Publié le 30 janvier 2010

Élémentaire, mon cher Watson me direz-vous, voilà belle lurette que nous savions déjà, non seulement que tout était à vendre et à acheter en ce monde marchand où nous voilà contraints de vivre, mais encore que la vie humaine (surtout celle des pauvres) y était fort mal cotée, voire totalement dévaluée. Pour autant, ami lecteur, même si la dénonciation de l’état de putréfaction avancée de notre société ne constitue pas, loin s’en faut, un scoop en soi, on peut parfois être surpris par les révélations « croustillantes » que nous réserve ce qu’il est convenu d’appeler l’actualité. Noyés sous une avalanche d’informations de peu d’intérêt, ces faits tragico-anecdotiques méritent que l’on s’y attarde : ils dévoilent souvent la distance phénoménale qui sépare les discours médiatiques et moralisateurs de nos dirigeants, de leurs basses pratiques réelles.

Ainsi, la presse britannique (un numéro du Times du mois d’octobre) nous apprend que, selon des sources fiables, les 10 soldats français tués en Afghanistan en juin 2008 dans une embuscade (dont on a beaucoup parlé) seraient morts parce que leurs chefs n’auraient pas jugé bon (souci d’économie ou pur désir de gloire ?) de payer la somme nécessaire au seigneur de guerre local pour avoir le droit de sortir un peu de leurs bases-forteresses.


LA COMBINAZIONE

Les Italiens, qui avaient en charge ce secteur avant leur remplacement par les Français, auraient, quant à eux, versé des contributions au chef taliban, ce qui leur permettait de vaquer à leurs occupations dans une relative quiétude. La « consigne-combine » a-t-elle été transmise aux nouveaux arrivants ? Les Français ont ils voulu s’y soustraire ? Bien sûr les gouvernements et états-majors italiens et français ont démenti ces informations « sans fondement » lancées par la perfide presse britannique.

Ces assertions ont toutefois de fortes chances d’être vraies et contribuent à éclairer d’une lumière assez crue la piètre situation politico-militaire de nos « croisés occidentaux ». L’aviation bombarde la population civile en perpétrant de véritables massacres, pendant que l’infanterie, pratiquement assiégée dans ses forteresses, ne peut effectuer de paisibles sorties que si elle s’est acquittée du droit de passage.

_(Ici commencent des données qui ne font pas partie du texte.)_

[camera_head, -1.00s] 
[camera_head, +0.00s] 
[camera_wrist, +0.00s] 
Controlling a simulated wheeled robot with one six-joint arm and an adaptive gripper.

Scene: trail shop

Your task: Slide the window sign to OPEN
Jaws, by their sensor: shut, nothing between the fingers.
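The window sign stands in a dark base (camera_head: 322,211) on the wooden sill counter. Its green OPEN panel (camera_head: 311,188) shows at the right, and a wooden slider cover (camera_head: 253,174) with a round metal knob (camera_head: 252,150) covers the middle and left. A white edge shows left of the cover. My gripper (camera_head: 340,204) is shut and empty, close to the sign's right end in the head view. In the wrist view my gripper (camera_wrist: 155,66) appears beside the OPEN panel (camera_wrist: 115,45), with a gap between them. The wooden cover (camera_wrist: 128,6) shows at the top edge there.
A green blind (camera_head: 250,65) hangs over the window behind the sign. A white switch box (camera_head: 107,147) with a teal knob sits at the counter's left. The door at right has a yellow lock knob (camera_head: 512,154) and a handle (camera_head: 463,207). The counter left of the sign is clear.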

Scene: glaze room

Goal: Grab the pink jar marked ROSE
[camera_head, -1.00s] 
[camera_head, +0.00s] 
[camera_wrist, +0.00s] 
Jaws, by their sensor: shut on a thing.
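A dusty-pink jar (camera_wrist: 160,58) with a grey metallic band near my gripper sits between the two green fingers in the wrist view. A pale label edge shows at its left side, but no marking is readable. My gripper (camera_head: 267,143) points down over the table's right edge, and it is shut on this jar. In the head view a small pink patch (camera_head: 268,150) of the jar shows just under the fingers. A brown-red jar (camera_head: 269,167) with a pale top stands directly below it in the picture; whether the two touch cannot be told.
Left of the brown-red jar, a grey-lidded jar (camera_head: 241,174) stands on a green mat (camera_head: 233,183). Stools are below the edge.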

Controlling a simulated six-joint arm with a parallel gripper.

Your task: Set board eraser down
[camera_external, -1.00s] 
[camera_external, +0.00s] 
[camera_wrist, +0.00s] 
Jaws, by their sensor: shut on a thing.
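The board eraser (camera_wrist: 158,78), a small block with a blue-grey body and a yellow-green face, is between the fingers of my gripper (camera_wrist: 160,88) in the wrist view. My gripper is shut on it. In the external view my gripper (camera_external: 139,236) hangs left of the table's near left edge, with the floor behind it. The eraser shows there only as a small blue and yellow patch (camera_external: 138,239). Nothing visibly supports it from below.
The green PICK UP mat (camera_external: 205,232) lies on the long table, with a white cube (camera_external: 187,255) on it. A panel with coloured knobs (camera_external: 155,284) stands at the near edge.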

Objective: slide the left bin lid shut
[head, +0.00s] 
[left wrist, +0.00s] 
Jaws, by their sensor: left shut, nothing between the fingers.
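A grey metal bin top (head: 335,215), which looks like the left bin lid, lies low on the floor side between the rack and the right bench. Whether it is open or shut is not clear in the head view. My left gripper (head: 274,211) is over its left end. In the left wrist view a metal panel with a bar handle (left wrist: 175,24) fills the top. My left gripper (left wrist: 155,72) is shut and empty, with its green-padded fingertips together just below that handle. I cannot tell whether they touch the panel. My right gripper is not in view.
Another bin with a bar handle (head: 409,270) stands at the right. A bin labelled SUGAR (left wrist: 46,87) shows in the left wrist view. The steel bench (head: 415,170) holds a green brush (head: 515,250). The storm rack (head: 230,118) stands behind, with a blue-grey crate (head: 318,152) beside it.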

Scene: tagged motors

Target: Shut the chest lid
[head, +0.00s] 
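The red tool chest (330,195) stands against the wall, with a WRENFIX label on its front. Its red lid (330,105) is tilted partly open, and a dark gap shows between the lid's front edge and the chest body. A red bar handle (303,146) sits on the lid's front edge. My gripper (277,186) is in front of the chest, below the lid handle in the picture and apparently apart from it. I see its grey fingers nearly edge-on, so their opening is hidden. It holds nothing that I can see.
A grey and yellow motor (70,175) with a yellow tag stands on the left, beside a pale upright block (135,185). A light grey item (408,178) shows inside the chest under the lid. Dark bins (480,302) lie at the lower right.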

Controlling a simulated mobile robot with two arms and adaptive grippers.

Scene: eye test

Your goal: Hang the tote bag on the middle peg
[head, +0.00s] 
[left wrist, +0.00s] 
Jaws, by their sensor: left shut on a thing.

Dans ces conditions, la « glorieuse mission civilisatrice » confiée à la croisade, on le pressent déjà fortement, ne pourra être remplie : les promesses de « démocratie », de « modernité » ou « d’éradication du terrorisme et du féodalisme » se dégonflent les unes après les autres comme autant de baudruches. Quand les soldats sont contraints de monnayer leur survie, c’est que la défaite n’est plus loin.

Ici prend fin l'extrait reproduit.